— Goal of the exercise —
Using the material below, print a verbatim copy of every line from the one containing "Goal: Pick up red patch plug" through the one containing "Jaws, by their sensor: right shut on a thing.", inclusive, and omit the pictures.

┄┄┄┄┄┄┄┄┄┄

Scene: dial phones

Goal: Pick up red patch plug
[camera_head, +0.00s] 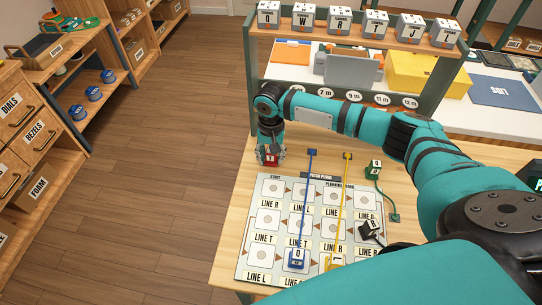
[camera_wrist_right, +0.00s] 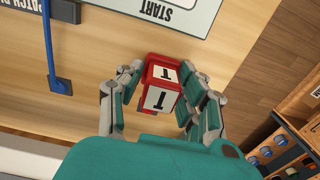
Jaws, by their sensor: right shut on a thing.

┄┄┄┄┄┄┄┄┄┄

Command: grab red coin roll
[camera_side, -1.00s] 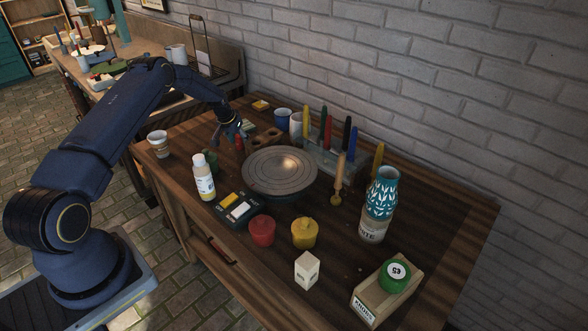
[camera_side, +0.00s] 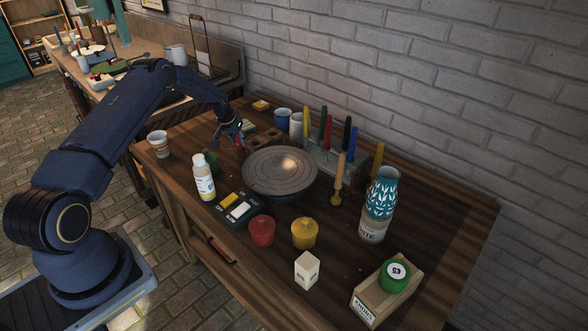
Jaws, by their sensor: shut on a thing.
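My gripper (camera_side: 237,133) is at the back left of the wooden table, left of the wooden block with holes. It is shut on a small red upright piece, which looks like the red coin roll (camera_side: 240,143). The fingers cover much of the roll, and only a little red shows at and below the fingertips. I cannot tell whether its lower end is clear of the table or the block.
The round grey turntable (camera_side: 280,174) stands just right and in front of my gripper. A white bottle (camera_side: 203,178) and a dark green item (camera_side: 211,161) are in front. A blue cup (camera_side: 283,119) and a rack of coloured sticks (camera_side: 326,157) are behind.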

┄┄┄┄┄┄┄┄┄┄

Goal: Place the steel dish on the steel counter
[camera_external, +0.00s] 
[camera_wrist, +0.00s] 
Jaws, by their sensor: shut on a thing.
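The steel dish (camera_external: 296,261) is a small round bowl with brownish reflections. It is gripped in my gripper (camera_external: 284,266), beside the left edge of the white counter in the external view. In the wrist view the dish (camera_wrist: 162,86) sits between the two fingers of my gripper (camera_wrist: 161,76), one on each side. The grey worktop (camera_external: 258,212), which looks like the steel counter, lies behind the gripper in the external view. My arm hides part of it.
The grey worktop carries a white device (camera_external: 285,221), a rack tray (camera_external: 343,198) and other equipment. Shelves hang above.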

┄┄┄┄┄┄┄┄┄┄

— Answer —
Goal: Pick up red patch plug
[camera_head, +0.00s] 
[camera_wrist_right, +0.00s] 
Jaws, by their sensor: right shut on a thing.

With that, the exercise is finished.